Written instruction - Find how many lines of the listing below include the word "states", then report the number by itself.

Recorded data -
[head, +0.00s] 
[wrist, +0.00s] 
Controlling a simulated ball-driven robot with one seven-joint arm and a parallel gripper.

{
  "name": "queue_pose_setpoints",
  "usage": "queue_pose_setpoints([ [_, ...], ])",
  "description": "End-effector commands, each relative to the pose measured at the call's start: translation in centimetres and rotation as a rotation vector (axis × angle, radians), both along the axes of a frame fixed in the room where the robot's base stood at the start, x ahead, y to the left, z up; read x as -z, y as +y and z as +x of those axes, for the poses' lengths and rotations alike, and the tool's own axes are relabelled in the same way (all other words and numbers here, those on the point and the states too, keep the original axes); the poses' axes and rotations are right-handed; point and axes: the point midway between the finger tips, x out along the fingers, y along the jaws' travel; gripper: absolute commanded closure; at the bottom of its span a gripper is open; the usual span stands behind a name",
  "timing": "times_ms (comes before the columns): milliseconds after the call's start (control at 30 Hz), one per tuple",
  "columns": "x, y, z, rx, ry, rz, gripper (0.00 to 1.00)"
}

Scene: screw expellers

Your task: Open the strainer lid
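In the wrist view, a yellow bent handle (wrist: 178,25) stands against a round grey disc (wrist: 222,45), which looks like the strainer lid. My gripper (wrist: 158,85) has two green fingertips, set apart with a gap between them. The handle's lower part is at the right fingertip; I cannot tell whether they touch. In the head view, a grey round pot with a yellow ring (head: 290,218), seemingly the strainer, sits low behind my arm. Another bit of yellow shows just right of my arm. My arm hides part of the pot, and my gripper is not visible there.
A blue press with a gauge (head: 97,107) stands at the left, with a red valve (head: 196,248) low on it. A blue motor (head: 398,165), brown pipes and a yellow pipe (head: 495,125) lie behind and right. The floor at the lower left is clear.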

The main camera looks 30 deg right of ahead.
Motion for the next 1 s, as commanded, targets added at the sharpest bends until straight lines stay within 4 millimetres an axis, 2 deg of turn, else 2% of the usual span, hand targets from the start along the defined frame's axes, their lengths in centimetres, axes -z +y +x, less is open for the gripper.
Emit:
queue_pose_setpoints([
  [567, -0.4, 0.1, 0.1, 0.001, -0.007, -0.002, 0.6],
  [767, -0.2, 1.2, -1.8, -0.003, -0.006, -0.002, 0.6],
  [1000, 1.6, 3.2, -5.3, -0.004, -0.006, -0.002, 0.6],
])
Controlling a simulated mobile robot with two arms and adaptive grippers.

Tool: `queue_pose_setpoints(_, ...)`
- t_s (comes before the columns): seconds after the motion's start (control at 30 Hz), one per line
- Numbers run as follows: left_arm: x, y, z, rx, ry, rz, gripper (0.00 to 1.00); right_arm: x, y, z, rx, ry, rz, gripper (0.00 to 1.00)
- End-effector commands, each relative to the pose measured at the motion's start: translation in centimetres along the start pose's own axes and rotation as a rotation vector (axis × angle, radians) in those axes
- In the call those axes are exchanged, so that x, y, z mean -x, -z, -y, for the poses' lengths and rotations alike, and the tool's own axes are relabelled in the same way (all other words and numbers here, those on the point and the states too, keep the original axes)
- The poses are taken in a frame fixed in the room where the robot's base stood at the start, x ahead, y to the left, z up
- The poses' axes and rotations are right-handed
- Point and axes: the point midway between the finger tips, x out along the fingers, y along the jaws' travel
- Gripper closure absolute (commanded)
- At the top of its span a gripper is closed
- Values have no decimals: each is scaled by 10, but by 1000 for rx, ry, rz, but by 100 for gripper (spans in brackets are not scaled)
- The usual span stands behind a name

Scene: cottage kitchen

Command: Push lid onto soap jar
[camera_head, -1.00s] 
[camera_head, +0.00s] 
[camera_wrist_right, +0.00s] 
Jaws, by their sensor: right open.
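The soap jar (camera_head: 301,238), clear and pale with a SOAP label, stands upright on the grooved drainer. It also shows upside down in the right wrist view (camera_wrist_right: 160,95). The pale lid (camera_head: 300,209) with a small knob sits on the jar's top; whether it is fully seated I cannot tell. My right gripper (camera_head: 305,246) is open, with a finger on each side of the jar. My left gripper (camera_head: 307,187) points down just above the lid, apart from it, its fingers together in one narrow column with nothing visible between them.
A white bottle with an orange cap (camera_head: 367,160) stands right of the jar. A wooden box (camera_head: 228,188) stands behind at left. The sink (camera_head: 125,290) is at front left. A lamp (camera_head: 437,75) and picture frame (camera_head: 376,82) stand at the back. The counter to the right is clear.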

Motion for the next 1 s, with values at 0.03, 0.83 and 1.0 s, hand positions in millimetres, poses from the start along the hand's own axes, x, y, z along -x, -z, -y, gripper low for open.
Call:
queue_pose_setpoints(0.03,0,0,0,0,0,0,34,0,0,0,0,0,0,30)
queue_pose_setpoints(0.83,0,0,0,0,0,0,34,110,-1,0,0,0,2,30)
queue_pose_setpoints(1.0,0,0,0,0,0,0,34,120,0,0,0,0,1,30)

...

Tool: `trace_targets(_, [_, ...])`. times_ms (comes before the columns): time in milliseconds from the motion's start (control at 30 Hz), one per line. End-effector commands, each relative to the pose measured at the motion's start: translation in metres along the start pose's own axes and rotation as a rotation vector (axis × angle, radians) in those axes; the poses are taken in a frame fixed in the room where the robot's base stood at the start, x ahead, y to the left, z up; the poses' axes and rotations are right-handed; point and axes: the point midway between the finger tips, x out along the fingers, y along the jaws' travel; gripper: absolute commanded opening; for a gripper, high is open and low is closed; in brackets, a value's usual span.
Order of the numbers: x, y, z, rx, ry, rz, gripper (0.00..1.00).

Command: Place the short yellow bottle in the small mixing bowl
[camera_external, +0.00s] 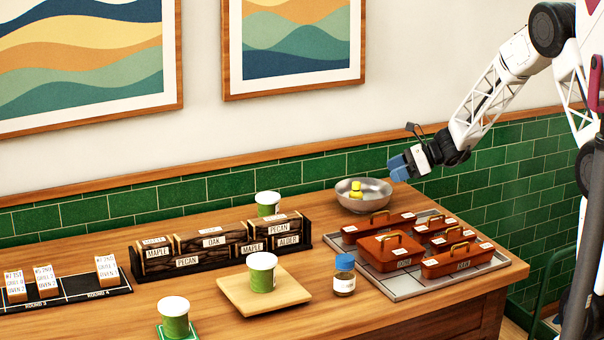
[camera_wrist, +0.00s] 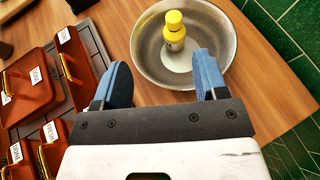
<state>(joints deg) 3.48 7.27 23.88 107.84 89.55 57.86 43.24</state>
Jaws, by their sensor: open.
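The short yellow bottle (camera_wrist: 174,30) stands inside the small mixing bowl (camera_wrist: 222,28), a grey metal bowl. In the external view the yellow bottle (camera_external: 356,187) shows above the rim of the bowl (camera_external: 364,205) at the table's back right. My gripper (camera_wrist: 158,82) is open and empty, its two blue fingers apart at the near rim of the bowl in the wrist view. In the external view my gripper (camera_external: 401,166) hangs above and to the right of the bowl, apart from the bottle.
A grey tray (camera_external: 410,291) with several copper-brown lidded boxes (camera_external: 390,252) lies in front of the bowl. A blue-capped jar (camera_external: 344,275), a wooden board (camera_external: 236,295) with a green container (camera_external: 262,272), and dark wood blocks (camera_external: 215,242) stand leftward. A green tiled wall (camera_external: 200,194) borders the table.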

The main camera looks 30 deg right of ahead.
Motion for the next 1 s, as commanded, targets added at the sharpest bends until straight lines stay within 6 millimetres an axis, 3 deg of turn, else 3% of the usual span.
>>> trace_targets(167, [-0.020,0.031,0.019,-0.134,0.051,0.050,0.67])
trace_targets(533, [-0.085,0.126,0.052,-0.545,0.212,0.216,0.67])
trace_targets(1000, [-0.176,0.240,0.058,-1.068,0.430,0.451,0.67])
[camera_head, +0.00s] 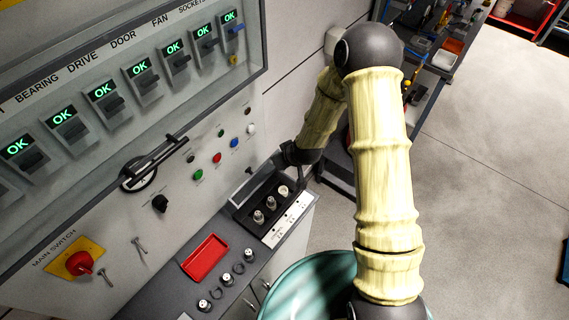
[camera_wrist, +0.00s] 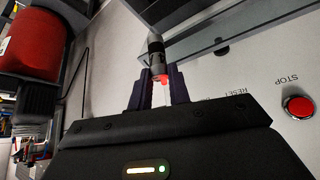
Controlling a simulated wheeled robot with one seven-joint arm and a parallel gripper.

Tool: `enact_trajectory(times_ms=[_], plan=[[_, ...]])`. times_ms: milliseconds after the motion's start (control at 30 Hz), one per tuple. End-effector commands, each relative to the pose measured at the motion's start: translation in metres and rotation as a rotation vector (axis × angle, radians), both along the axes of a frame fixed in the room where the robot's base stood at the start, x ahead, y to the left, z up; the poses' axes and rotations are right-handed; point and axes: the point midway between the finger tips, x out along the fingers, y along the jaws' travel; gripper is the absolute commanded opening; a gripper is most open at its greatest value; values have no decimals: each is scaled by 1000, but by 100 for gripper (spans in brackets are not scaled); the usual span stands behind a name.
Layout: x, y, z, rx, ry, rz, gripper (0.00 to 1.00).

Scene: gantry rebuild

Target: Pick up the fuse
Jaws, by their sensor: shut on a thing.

...

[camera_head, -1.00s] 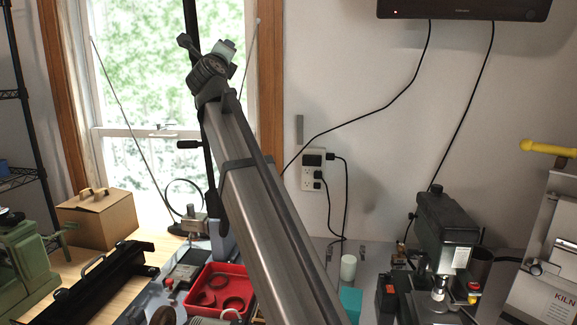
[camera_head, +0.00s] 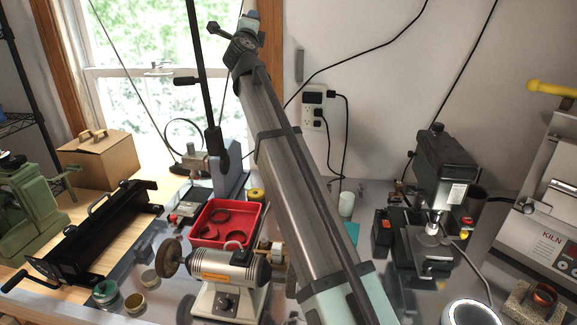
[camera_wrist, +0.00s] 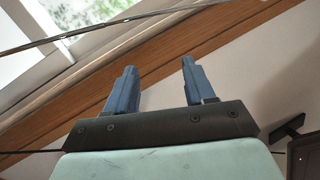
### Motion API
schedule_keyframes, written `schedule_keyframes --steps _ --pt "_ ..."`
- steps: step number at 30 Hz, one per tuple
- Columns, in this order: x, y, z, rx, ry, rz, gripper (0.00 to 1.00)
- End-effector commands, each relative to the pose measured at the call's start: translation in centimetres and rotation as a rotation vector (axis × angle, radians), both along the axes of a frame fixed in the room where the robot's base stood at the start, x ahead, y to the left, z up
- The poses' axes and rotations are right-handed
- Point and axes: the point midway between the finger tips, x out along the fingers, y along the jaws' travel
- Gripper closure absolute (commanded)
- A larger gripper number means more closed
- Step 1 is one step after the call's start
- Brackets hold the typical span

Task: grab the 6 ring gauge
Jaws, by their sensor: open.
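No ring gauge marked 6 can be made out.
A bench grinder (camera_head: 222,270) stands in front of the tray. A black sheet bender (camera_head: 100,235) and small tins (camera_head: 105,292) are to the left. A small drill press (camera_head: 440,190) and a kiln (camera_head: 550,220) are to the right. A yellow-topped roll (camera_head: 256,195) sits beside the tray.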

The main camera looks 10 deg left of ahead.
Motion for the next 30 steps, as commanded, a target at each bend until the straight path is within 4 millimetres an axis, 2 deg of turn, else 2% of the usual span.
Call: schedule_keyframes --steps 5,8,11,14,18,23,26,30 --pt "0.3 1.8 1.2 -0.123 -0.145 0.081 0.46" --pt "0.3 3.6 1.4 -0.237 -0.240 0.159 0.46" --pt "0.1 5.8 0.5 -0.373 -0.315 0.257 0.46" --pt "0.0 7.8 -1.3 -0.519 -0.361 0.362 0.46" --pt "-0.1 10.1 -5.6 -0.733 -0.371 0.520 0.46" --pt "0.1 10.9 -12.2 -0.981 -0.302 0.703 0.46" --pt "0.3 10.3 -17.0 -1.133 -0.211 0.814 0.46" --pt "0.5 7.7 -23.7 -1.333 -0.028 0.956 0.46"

Task output - 2